Wednesday, May 30, 2007

Europa: 30 days and counting

I've been quite busy lately with various things that I'm not seeing time go by. Quick glances at the server monitors shows heavy CVS activity, and Bugzilla is taking a heavier beating than usual. That smells like an ... an upcoming... RELEASE. Or worse, 20 releases.

Unlike last year's Callisto, which (only) included 10 projects, this year's Europa means 21 projects will be releasing new software at the same time. New releases from heavyweight projects like the CDT, WebTools and Eclipse itself are major events here in Eclipseland, so you can imagine the chaos of releasing 21 projects at the same time as our site struggles to keep up with hundreds of thousands of download requests.

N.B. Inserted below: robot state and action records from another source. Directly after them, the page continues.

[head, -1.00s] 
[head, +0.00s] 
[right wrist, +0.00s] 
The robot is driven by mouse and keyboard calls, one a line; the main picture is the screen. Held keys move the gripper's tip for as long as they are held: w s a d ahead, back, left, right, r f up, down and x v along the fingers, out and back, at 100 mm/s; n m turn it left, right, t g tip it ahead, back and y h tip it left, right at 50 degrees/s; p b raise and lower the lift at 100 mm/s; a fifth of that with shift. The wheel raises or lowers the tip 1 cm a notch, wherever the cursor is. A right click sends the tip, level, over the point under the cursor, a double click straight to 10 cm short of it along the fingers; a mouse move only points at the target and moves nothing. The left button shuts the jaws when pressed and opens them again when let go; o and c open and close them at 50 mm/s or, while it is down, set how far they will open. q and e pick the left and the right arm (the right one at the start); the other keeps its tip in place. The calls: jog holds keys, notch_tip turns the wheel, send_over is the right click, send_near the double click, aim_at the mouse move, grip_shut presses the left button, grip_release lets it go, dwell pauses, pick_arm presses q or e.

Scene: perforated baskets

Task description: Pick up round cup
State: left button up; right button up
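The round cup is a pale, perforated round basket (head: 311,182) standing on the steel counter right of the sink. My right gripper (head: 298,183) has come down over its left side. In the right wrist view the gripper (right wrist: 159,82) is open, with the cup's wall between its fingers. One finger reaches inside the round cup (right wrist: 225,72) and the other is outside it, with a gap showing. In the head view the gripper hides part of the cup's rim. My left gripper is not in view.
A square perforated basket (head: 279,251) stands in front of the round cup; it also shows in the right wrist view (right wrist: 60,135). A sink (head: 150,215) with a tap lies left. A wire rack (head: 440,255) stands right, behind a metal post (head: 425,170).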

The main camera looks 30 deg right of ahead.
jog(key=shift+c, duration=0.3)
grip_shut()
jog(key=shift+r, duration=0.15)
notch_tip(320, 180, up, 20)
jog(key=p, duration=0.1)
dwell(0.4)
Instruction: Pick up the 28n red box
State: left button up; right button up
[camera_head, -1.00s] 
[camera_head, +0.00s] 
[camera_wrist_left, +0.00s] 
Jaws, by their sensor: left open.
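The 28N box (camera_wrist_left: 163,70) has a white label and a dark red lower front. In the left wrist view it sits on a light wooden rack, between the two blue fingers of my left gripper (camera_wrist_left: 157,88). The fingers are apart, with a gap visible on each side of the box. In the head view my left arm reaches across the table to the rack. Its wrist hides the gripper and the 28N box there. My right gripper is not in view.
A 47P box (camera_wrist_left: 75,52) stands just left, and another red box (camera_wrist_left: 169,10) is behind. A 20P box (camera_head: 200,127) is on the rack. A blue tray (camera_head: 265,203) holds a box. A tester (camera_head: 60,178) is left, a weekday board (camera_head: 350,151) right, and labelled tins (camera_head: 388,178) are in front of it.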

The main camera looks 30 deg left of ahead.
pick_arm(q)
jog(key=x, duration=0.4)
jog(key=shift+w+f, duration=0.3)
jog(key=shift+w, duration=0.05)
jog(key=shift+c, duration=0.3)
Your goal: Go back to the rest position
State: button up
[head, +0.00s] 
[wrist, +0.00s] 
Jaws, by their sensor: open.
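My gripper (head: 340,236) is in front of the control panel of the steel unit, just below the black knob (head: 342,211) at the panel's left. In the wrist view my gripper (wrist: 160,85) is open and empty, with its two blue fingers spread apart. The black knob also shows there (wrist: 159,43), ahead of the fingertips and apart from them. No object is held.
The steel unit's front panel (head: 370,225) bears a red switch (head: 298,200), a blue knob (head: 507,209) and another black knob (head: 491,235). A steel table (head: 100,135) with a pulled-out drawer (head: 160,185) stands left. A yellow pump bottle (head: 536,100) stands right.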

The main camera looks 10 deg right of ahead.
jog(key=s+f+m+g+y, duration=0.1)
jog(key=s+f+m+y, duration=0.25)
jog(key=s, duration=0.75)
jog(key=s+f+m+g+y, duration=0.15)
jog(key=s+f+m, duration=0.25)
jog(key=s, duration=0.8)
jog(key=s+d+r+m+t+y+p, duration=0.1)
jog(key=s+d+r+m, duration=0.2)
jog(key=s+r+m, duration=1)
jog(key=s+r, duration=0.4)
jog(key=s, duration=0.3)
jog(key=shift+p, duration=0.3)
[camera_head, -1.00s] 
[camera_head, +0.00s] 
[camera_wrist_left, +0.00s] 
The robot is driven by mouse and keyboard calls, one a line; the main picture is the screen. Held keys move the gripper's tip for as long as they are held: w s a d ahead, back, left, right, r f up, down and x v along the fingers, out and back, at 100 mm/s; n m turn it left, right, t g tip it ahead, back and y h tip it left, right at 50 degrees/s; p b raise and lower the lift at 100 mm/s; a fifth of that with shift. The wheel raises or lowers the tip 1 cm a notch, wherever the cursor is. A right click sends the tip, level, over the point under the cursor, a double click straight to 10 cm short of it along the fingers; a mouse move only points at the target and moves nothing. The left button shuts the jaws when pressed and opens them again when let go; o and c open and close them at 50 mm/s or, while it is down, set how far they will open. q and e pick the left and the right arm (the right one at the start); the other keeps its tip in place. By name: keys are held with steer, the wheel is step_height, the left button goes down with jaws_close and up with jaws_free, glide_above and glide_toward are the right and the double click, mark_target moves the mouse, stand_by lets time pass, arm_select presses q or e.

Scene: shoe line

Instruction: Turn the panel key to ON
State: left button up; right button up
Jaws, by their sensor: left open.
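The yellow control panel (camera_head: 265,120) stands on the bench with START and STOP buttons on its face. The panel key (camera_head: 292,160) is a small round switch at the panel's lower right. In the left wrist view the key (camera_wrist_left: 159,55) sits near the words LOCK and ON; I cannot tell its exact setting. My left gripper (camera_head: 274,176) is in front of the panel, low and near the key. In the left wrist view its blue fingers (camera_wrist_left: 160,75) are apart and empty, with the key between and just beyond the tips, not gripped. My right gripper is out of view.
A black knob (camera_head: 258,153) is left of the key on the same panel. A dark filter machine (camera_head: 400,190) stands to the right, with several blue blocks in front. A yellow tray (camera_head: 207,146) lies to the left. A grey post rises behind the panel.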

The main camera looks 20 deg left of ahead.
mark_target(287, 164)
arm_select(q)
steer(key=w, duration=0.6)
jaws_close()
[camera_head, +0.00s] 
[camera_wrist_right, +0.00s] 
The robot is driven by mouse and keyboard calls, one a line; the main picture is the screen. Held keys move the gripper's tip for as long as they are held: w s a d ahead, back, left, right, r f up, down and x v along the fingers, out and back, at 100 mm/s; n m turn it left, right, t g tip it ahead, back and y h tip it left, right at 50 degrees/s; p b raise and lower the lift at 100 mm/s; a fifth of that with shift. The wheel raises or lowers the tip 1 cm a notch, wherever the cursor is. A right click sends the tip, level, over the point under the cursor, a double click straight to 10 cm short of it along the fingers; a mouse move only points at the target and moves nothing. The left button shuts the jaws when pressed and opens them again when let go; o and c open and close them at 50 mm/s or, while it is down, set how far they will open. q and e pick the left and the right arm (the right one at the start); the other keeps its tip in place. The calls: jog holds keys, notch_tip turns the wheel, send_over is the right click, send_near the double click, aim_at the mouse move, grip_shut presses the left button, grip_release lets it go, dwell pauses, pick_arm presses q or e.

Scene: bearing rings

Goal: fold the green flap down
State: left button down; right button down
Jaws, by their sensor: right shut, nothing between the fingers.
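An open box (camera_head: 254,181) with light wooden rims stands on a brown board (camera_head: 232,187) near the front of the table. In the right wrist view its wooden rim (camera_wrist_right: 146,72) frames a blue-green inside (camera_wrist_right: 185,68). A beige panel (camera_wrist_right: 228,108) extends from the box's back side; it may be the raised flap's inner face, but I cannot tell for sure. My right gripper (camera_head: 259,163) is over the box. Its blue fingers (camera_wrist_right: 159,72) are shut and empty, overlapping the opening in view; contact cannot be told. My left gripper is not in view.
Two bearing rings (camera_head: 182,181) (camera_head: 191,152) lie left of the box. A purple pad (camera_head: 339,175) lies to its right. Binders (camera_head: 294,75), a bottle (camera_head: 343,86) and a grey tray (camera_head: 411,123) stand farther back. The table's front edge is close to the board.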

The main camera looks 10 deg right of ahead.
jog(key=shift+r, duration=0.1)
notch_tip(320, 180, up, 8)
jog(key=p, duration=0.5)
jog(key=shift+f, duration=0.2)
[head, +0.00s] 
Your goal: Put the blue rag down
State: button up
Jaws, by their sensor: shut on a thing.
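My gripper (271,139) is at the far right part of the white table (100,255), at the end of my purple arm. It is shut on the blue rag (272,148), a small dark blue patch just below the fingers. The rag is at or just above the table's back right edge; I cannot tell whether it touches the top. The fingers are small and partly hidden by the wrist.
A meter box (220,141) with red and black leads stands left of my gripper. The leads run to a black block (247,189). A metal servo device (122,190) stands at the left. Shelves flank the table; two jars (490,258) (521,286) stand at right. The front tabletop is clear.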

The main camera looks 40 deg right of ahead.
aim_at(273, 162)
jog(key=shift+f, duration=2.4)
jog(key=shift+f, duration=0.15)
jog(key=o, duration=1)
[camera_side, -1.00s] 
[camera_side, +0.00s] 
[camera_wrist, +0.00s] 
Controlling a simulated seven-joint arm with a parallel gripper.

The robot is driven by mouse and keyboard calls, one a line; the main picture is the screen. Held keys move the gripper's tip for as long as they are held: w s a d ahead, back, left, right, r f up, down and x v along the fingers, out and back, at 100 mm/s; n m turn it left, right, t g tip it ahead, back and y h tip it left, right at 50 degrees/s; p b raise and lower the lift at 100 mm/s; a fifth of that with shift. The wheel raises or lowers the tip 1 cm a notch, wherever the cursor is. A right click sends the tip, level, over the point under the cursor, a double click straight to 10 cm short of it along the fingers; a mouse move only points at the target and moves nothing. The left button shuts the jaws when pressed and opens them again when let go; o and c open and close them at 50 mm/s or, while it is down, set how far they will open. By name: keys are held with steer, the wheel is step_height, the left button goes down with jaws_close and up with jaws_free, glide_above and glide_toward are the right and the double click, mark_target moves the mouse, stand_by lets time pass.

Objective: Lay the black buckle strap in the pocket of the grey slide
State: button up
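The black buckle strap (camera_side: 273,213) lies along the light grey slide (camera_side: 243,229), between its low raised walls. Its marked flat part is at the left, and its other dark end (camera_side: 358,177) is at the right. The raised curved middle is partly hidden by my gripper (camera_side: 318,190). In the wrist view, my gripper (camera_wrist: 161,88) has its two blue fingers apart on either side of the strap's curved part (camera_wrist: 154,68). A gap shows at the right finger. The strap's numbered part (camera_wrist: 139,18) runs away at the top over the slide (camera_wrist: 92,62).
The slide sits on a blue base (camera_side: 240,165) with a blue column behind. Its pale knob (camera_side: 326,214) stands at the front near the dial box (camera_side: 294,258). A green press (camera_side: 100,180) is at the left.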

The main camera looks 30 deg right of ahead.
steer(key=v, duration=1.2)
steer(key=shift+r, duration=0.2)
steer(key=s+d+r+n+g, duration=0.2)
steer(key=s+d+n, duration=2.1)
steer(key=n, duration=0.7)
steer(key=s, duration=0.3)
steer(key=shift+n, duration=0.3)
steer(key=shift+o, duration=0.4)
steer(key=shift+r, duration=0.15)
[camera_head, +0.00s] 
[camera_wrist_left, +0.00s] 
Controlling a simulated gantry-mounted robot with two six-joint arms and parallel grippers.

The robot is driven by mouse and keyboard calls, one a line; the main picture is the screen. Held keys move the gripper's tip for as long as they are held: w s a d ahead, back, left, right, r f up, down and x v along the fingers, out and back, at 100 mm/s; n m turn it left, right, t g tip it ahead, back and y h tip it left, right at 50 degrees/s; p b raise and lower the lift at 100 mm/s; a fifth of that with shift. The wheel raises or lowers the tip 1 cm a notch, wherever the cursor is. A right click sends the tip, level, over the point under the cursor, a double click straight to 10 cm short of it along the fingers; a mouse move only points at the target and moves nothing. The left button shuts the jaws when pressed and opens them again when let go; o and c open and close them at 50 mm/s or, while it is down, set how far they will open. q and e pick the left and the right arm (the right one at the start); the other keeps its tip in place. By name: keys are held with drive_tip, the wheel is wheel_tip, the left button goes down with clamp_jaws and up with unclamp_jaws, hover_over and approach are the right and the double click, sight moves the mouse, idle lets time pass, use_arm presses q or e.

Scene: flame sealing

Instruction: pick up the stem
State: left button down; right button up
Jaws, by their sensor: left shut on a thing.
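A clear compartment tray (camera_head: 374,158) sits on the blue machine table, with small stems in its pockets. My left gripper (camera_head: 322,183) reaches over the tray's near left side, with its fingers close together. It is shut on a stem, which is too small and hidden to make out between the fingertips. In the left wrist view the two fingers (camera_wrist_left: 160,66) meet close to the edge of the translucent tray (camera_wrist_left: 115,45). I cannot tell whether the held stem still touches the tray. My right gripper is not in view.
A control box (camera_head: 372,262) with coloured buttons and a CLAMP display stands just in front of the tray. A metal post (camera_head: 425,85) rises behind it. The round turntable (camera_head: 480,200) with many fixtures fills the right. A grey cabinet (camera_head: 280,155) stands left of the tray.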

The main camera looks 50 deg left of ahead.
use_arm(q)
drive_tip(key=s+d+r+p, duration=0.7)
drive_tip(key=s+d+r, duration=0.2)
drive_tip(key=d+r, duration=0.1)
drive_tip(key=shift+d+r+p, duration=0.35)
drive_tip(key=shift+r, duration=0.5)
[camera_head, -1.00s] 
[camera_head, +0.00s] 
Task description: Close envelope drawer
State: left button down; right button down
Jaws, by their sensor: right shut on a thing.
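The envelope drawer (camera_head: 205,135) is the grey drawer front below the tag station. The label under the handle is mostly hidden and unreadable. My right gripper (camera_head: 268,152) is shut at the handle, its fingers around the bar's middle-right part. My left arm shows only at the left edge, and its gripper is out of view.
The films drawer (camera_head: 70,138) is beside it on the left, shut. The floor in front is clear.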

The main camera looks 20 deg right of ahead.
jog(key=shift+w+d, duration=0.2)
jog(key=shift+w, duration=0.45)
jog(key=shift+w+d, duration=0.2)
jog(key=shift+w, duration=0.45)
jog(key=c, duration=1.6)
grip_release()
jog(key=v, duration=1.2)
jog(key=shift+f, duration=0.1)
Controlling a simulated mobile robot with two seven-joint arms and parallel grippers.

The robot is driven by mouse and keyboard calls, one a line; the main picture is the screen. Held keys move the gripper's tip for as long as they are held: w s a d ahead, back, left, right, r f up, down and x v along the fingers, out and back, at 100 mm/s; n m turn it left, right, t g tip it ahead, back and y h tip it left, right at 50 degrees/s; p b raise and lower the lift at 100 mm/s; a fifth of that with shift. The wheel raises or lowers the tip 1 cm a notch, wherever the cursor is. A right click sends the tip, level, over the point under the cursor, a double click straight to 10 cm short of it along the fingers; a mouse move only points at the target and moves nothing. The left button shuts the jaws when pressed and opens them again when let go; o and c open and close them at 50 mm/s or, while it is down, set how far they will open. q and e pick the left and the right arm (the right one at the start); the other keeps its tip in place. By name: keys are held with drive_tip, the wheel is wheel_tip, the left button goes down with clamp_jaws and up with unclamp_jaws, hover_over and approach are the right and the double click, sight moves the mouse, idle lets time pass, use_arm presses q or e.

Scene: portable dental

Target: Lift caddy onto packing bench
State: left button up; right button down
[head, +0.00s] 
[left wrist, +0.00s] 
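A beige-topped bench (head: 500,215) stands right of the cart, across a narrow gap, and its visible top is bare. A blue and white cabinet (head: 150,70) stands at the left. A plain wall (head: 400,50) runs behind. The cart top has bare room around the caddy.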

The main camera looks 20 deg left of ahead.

This is like having Apache release a new httpd, Tomcat, Lucene, and a bunch of other projects at the same time. Or Mozilla releasing new major versions of Firefox and Thunderbird at the same time.

Luckily for us webmasters, we have last year's Callisto experience to lead us through Europa this year. Although more bandwidth and tweaked TCP stacks will be important for us this year, the key players in ensuring a smooth distribution of files will be our mirror sites -- without them, getting your bits would be infinitely more difficult (or expensive).

30 days to Europa - let the games begin.

Thursday, May 10, 2007

DoS attacks from Google? Look again

Lately an interesting type of DoS (denial of service) attack has been hitting the various Eclipse sites, and although I'm not sure if it's widespread or just an Eclipse thing, it could affect Google as well.

Here's what happens: load on the servers and databases slowly increases as Apache serves the home page of a site (and only the home page -- no images, CSS or other related files) to the same IP address at a very rapid rate (several times per second). As the new requests come in faster than the served connections are closed, within minutes the server starts to run out of resources. The catch is, if I look at the logs, I see hundreds, no -- thousands of lines like these:

(ip hidden) - - [10/May/2007:06:20:42 -0400] "GET / HTTP/1.0" 301 232 "http://live.eclipse.org" "Mozilla/5.0 (compatible; Googlebot/2.1; +http://www.google.com/bot.html)"
(ip hidden) - - [10/May/2007:06:20:42 -0400] "GET / HTTP/1.0" 301 232 "http://live.eclipse.org" "Mozilla/5.0 (compatible; Googlebot/2.1; +http://www.google.com/bot.html)"

Googlebot? Sheesh! You'd think Google could write a smarter bot! Just as I ready myself to write a nasty e-mail to Google, I notice that the Googlebot's IP address doesn't really look like a Google IP address (you get to know these after a while). After some digging around, I discovered that the offending IP address is registered to some ISP in Connecticut.

I happened to catch the first two attacks red handed on Tuesday, and I was able to block the culprit IP addresses on our firewall before any significant interruption of service occurred. Yesterday I hacked some DoS protection into one of our monitoring scripts, just in case this happened again. Lo and Behold, this morning there were two Attack warnings in the webmaster box - both from these fake Googlebots, both fetching a homepage dozens of times per second. Both got blocked on our firewall.

What a waste of resources. Don't do stuff like this. You're just dumb if you do. And you'll lose all your hair.

Tuesday, May 08, 2007

Bugzilla: avoiding stale searches

We have a master-slave MySQL replication setup here at Eclipse for redundancy, and Bugzilla is configured to use the slave DB for those SELECTs that are appropriate for the slave to handle. This helps performance greatly, especially when small queries need to wait for tables locked by large queries. Our Bugzilla database isn't small, and it's open to the world, so it takes a huge beating - people issue the darndest queries, and lots of them - so some queries can take minutes to run, causing the slave's data to be lagged behind the master.

When the slave is lagged, weird stuff happens to Bugzilla. The most popular of complaints occurs when a user runs a named search and sees a bug they recently closed still displayed with an Open state. Confusing, frustrating, and avoidable.

I wrote a host of system monitoring scripts for the Eclipse servers, and one of those scripts is a MySQL monitor. It reports usage metrics for a nifty web page we use, and it also kills queries that run for too long. I recently hacked in functionality that updates the Bugzilla parameters on-the-fly so that it used the master DB exclusively, should the slave DB become lagged more than 120 seconds. When the slave catches up, Bugzilla parameters are changed again to continue using the slave for maximum performance.

Since I implemented this late last week, Bugzilla was switched to the master (and back) at least a dozen times as a result of heavy load on the slave. Good performance + up-to-date queries = happy committers. I like that.

Gunnar "you must do the right thing" Wagenknecht suggested that I release these infrastructure scripts under the EPL, so I'm in the process of doing so. If they're useful for us, they might be useful for someone else too.